Task description: Each line of the material must be returned exactly.

(Robot episode data)

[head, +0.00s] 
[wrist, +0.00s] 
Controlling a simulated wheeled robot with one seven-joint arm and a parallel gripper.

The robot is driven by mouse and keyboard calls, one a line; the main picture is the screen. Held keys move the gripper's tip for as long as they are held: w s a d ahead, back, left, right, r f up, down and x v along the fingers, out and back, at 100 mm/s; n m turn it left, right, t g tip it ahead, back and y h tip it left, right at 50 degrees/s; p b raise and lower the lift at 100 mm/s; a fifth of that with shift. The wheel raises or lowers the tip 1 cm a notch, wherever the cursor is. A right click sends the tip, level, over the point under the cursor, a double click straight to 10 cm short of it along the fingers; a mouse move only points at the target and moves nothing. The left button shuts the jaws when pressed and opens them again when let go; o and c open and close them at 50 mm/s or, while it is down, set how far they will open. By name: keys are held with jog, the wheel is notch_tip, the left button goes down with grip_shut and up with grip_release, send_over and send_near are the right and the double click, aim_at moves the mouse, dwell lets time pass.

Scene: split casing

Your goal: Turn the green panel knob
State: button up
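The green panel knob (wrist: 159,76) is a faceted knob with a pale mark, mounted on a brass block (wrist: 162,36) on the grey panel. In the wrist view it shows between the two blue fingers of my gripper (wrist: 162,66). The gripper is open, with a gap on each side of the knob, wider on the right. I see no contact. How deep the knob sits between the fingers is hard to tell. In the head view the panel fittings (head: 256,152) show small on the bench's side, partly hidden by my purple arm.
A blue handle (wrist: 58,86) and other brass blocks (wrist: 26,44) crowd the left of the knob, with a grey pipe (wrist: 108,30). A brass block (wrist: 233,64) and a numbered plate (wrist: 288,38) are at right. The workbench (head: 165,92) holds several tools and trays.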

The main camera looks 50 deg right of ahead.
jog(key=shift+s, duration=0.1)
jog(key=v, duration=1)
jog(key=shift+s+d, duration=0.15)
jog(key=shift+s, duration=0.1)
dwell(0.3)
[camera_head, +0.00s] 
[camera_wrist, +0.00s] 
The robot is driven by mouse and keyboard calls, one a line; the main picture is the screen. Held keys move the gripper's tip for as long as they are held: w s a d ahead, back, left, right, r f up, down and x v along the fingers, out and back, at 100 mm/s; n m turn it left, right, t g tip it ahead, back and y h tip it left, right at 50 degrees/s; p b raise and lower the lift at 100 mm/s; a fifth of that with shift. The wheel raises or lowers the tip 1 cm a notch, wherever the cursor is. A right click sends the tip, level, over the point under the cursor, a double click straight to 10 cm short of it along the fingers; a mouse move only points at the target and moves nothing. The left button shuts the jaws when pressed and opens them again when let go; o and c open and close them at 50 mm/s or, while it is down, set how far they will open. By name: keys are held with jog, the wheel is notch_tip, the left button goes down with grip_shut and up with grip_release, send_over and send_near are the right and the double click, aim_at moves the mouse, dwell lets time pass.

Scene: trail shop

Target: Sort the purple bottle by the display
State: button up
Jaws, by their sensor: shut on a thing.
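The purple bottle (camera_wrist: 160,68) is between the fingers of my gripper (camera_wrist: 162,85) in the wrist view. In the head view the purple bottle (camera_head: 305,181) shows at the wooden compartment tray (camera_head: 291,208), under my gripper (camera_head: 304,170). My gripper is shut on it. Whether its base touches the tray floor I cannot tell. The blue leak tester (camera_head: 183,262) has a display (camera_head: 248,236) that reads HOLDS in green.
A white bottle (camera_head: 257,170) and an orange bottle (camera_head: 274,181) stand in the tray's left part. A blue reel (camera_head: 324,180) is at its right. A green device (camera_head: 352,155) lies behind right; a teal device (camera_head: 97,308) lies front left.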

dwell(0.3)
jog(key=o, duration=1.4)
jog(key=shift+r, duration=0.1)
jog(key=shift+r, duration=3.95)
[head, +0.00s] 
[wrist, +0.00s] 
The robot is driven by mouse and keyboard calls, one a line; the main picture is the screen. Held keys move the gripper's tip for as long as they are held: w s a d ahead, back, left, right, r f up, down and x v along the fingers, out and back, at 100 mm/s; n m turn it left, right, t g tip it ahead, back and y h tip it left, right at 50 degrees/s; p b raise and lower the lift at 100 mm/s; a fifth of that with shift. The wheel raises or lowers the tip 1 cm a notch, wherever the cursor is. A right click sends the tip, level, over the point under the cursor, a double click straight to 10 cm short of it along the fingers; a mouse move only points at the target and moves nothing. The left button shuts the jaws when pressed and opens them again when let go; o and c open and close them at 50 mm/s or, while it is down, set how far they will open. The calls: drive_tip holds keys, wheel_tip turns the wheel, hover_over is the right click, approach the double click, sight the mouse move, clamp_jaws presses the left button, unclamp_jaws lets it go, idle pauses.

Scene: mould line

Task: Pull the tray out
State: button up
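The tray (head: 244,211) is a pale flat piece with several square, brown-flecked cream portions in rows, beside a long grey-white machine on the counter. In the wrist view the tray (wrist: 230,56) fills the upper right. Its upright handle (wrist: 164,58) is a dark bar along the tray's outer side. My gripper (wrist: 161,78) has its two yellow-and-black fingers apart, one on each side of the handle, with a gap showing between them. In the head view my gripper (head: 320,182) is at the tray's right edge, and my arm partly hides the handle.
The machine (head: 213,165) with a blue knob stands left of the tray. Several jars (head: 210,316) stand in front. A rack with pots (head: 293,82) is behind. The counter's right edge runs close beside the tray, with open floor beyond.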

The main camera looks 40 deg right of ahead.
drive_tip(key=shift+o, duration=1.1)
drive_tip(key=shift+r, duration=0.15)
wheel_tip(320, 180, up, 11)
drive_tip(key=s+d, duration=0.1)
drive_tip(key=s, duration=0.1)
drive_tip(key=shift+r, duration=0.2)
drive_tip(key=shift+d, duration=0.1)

Reply:
[head, +0.00s] 
[wrist, +0.00s] 
Controlling a simulated wheeled robot with one seven-joint arm and a parallel gripper.

The robot is driven by mouse and keyboard calls, one a line; the main picture is the screen. Held keys move the gripper's tip for as long as they are held: w s a d ahead, back, left, right, r f up, down and x v along the fingers, out and back, at 100 mm/s; n m turn it left, right, t g tip it ahead, back and y h tip it left, right at 50 degrees/s; p b raise and lower the lift at 100 mm/s; a fifth of that with shift. The wheel raises or lowers the tip 1 cm a notch, wherever the cursor is. A right click sends the tip, level, over the point under the cursor, a double click straight to 10 cm short of it along the fingers; a mouse move only points at the target and moves nothing. The left button shuts the jaws when pressed and opens them again when let go; o and c open and close them at 50 mm/s or, while it is down, set how far they will open. By name: keys are held with jog, the wheel is notch_tip, the left button goes down with grip_shut and up with grip_release, send_over and send_near are the right and the double click, aim_at moves the mouse, dwell lets time pass.

Scene: split casing

Your goal: Turn the green panel knob
State: button up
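The green panel knob (wrist: 159,76) is a faceted knob with a pale mark, mounted on a brass block (wrist: 162,36) on the grey panel. In the wrist view it shows between the two blue fingers of my gripper (wrist: 162,66). The gripper is open, with a gap on each side of the knob, wider on the right. I see no contact. How deep the knob sits between the fingers is hard to tell. In the head view the panel fittings (head: 256,152) show small on the bench's side, partly hidden by my purple arm.
A blue handle (wrist: 58,86) and other brass blocks (wrist: 26,44) crowd the left of the knob, with a grey pipe (wrist: 108,30). A brass block (wrist: 233,64) and a numbered plate (wrist: 288,38) are at right. The workbench (head: 165,92) holds several tools and trays.

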The main camera looks 50 deg right of ahead.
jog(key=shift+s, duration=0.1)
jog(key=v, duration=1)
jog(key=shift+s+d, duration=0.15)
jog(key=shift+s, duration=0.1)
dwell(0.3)
[camera_head, +0.00s] 
[camera_wrist, +0.00s] 
The robot is driven by mouse and keyboard calls, one a line; the main picture is the screen. Held keys move the gripper's tip for as long as they are held: w s a d ahead, back, left, right, r f up, down and x v along the fingers, out and back, at 100 mm/s; n m turn it left, right, t g tip it ahead, back and y h tip it left, right at 50 degrees/s; p b raise and lower the lift at 100 mm/s; a fifth of that with shift. The wheel raises or lowers the tip 1 cm a notch, wherever the cursor is. A right click sends the tip, level, over the point under the cursor, a double click straight to 10 cm short of it along the fingers; a mouse move only points at the target and moves nothing. The left button shuts the jaws when pressed and opens them again when let go; o and c open and close them at 50 mm/s or, while it is down, set how far they will open. By name: keys are held with jog, the wheel is notch_tip, the left button goes down with grip_shut and up with grip_release, send_over and send_near are the right and the double click, aim_at moves the mouse, dwell lets time pass.

Scene: trail shop

Target: Sort the purple bottle by the display
State: button up
Jaws, by their sensor: shut on a thing.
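The purple bottle (camera_wrist: 160,68) is between the fingers of my gripper (camera_wrist: 162,85) in the wrist view. In the head view the purple bottle (camera_head: 305,181) shows at the wooden compartment tray (camera_head: 291,208), under my gripper (camera_head: 304,170). My gripper is shut on it. Whether its base touches the tray floor I cannot tell. The blue leak tester (camera_head: 183,262) has a display (camera_head: 248,236) that reads HOLDS in green.
A white bottle (camera_head: 257,170) and an orange bottle (camera_head: 274,181) stand in the tray's left part. A blue reel (camera_head: 324,180) is at its right. A green device (camera_head: 352,155) lies behind right; a teal device (camera_head: 97,308) lies front left.

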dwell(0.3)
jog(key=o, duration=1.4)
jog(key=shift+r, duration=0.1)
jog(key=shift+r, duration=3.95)
[head, +0.00s] 
[wrist, +0.00s] 
The robot is driven by mouse and keyboard calls, one a line; the main picture is the screen. Held keys move the gripper's tip for as long as they are held: w s a d ahead, back, left, right, r f up, down and x v along the fingers, out and back, at 100 mm/s; n m turn it left, right, t g tip it ahead, back and y h tip it left, right at 50 degrees/s; p b raise and lower the lift at 100 mm/s; a fifth of that with shift. The wheel raises or lowers the tip 1 cm a notch, wherever the cursor is. A right click sends the tip, level, over the point under the cursor, a double click straight to 10 cm short of it along the fingers; a mouse move only points at the target and moves nothing. The left button shuts the jaws when pressed and opens them again when let go; o and c open and close them at 50 mm/s or, while it is down, set how far they will open. The calls: drive_tip holds keys, wheel_tip turns the wheel, hover_over is the right click, approach the double click, sight the mouse move, clamp_jaws presses the left button, unclamp_jaws lets it go, idle pauses.

Scene: mould line

Task: Pull the tray out
State: button up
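The tray (head: 244,211) is a pale flat piece with several square, brown-flecked cream portions in rows, beside a long grey-white machine on the counter. In the wrist view the tray (wrist: 230,56) fills the upper right. Its upright handle (wrist: 164,58) is a dark bar along the tray's outer side. My gripper (wrist: 161,78) has its two yellow-and-black fingers apart, one on each side of the handle, with a gap showing between them. In the head view my gripper (head: 320,182) is at the tray's right edge, and my arm partly hides the handle.
The machine (head: 213,165) with a blue knob stands left of the tray. Several jars (head: 210,316) stand in front. A rack with pots (head: 293,82) is behind. The counter's right edge runs close beside the tray, with open floor beyond.

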The main camera looks 40 deg right of ahead.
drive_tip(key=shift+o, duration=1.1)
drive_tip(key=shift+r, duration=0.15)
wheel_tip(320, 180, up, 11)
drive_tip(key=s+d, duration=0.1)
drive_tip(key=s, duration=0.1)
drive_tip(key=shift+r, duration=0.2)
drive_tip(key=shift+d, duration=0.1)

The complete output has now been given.